/---
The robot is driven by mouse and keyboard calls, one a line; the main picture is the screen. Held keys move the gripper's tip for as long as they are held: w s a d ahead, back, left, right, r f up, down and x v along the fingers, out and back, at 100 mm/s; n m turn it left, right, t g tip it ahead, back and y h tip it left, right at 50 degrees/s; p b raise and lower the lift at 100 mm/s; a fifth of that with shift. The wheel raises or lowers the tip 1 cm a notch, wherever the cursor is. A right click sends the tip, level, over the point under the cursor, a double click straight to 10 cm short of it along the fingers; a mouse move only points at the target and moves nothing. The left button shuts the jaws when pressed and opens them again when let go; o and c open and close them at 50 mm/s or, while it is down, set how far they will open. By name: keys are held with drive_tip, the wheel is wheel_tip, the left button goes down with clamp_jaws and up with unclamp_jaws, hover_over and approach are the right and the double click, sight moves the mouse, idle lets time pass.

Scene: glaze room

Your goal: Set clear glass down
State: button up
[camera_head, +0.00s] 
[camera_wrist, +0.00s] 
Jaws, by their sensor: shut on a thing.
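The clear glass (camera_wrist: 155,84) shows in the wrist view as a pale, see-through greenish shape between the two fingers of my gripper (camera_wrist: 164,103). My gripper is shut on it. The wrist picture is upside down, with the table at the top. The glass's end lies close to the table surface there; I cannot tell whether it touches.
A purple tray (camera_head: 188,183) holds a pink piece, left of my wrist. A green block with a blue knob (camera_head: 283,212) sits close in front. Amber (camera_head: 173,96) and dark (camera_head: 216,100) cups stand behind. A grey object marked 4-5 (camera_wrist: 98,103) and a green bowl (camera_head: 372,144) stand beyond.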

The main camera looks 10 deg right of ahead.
\---
_Exercise brief:_ Your task is to extract exactly the lines starting at the line with "Your goal: Set clear glass down" and ending at the line with "[camera_wrist, +0.00s]", including both ends, and no other lines.

_Exercise answer:_
Your goal: Set clear glass down
State: button up
[camera_head, +0.00s] 
[camera_wrist, +0.00s] 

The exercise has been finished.